Exercise prompt. Copy every entry precisely.

Material shown.
====

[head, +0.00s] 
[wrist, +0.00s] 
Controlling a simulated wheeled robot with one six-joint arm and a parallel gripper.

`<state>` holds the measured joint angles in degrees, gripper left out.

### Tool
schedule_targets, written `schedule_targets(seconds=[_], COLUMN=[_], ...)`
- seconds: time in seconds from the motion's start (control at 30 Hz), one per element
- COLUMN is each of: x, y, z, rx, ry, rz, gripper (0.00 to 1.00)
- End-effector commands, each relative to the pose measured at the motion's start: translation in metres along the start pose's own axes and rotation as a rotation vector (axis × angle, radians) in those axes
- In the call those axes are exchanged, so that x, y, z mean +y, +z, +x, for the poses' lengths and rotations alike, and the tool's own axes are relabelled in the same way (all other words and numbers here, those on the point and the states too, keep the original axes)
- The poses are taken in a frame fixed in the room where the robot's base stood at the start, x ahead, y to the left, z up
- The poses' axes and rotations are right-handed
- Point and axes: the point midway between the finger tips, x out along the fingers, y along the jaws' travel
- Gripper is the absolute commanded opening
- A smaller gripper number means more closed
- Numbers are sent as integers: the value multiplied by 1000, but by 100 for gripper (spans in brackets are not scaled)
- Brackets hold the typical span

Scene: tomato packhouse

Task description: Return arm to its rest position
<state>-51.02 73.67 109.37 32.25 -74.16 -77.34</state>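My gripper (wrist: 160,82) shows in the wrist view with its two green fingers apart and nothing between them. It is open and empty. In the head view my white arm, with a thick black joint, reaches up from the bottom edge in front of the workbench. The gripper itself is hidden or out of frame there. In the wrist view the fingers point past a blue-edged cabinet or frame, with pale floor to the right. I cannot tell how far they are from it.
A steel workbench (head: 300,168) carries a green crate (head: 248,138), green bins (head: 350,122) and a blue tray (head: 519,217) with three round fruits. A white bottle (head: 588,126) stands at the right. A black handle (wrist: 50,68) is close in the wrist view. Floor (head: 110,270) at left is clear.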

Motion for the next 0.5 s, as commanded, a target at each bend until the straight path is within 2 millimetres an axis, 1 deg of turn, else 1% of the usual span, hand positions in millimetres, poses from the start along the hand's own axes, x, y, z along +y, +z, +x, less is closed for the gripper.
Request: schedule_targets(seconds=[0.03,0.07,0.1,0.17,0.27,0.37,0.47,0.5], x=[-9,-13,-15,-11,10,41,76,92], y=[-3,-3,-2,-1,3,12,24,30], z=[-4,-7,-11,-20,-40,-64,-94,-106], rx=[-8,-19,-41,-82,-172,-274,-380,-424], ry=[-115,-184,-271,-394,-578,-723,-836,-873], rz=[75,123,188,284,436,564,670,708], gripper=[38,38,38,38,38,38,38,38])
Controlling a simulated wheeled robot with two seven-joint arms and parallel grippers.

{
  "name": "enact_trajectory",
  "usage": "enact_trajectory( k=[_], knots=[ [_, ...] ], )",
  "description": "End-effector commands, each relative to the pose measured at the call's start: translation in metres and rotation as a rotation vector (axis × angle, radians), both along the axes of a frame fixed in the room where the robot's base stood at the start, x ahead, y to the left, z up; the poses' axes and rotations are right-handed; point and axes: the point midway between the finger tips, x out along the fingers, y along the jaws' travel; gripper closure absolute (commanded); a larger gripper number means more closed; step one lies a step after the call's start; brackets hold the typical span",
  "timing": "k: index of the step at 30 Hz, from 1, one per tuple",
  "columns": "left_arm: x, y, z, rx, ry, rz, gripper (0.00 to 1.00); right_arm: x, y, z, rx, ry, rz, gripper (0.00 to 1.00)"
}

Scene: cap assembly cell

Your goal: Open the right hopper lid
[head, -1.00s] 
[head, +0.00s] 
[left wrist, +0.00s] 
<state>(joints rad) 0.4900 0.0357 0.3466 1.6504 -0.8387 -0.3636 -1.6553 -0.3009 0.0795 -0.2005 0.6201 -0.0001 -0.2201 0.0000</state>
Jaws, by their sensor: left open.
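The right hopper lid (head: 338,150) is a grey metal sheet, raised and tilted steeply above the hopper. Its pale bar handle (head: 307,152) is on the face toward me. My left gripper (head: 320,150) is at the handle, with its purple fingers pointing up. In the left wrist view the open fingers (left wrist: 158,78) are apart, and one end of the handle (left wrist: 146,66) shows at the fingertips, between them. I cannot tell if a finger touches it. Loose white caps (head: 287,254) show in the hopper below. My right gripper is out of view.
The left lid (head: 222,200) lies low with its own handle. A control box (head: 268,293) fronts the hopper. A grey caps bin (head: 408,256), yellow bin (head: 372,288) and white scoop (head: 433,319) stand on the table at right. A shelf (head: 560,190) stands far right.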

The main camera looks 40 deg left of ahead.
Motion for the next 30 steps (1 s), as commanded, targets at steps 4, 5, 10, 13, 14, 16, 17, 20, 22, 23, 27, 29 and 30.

====

Finished exercise.
[head, +0.00s] 
[wrist, +0.00s] 
Controlling a simulated wheeled robot with one six-joint arm and a parallel gripper.

`<state>` holds the measured joint angles in degrees, gripper left out.

### Tool
schedule_targets, written `schedule_targets(seconds=[_], COLUMN=[_], ...)`
- seconds: time in seconds from the motion's start (control at 30 Hz), one per element
- COLUMN is each of: x, y, z, rx, ry, rz, gripper (0.00 to 1.00)
- End-effector commands, each relative to the pose measured at the motion's start: translation in metres along the start pose's own axes and rotation as a rotation vector (axis × angle, radians) in those axes
- In the call those axes are exchanged, so that x, y, z mean +y, +z, +x, for the poses' lengths and rotations alike, and the tool's own axes are relabelled in the same way (all other words and numbers here, those on the point and the states too, keep the original axes)
- The poses are taken in a frame fixed in the room where the robot's base stood at the start, x ahead, y to the left, z up
- The poses' axes and rotations are right-handed
- Point and axes: the point midway between the finger tips, x out along the fingers, y along the jaws' travel
- Gripper is the absolute commanded opening
- A smaller gripper number means more closed
- Numbers are sent as integers: the value multiplied by 1000, but by 100 for gripper (spans in brackets are not scaled)
- Brackets hold the typical span

Scene: tomato packhouse

Task description: Return arm to its rest position
<state>-51.02 73.67 109.37 32.25 -74.16 -77.34</state>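My gripper (wrist: 160,82) shows in the wrist view with its two green fingers apart and nothing between them. It is open and empty. In the head view my white arm, with a thick black joint, reaches up from the bottom edge in front of the workbench. The gripper itself is hidden or out of frame there. In the wrist view the fingers point past a blue-edged cabinet or frame, with pale floor to the right. I cannot tell how far they are from it.
A steel workbench (head: 300,168) carries a green crate (head: 248,138), green bins (head: 350,122) and a blue tray (head: 519,217) with three round fruits. A white bottle (head: 588,126) stands at the right. A black handle (wrist: 50,68) is close in the wrist view. Floor (head: 110,270) at left is clear.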

Motion for the next 0.5 s, as commanded, a target at each bend until the straight path is within 2 millimetres an axis, 1 deg of turn, else 1% of the usual span, hand positions in millimetres, poses from the start along the hand's own axes, x, y, z along +y, +z, +x, less is closed for the gripper.
Request: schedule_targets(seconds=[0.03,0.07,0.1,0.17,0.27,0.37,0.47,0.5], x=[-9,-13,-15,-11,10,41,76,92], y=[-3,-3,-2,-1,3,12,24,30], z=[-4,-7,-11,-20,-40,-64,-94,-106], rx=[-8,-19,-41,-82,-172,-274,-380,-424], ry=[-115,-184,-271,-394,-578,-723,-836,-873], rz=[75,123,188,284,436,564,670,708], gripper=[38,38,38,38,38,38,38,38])
Controlling a simulated wheeled robot with two seven-joint arms and parallel grippers.

{
  "name": "enact_trajectory",
  "usage": "enact_trajectory( k=[_], knots=[ [_, ...] ], )",
  "description": "End-effector commands, each relative to the pose measured at the call's start: translation in metres and rotation as a rotation vector (axis × angle, radians), both along the axes of a frame fixed in the room where the robot's base stood at the start, x ahead, y to the left, z up; the poses' axes and rotations are right-handed; point and axes: the point midway between the finger tips, x out along the fingers, y along the jaws' travel; gripper closure absolute (commanded); a larger gripper number means more closed; step one lies a step after the call's start; brackets hold the typical span",
  "timing": "k: index of the step at 30 Hz, from 1, one per tuple",
  "columns": "left_arm: x, y, z, rx, ry, rz, gripper (0.00 to 1.00); right_arm: x, y, z, rx, ry, rz, gripper (0.00 to 1.00)"
}

Scene: cap assembly cell

Your goal: Open the right hopper lid
[head, -1.00s] 
[head, +0.00s] 
[left wrist, +0.00s] 
<state>(joints rad) 0.4900 0.0357 0.3466 1.6504 -0.8387 -0.3636 -1.6553 -0.3009 0.0795 -0.2005 0.6201 -0.0001 -0.2201 0.0000</state>
Jaws, by their sensor: left open.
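The right hopper lid (head: 338,150) is a grey metal sheet, raised and tilted steeply above the hopper. Its pale bar handle (head: 307,152) is on the face toward me. My left gripper (head: 320,150) is at the handle, with its purple fingers pointing up. In the left wrist view the open fingers (left wrist: 158,78) are apart, and one end of the handle (left wrist: 146,66) shows at the fingertips, between them. I cannot tell if a finger touches it. Loose white caps (head: 287,254) show in the hopper below. My right gripper is out of view.
The left lid (head: 222,200) lies low with its own handle. A control box (head: 268,293) fronts the hopper. A grey caps bin (head: 408,256), yellow bin (head: 372,288) and white scoop (head: 433,319) stand on the table at right. A shelf (head: 560,190) stands far right.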

The main camera looks 40 deg left of ahead.
Motion for the next 30 steps (1 s), as commanded, targets at steps 4, 5, 10, 13, 14, 16, 17, 20, 22, 23, 27, 29 and 30.

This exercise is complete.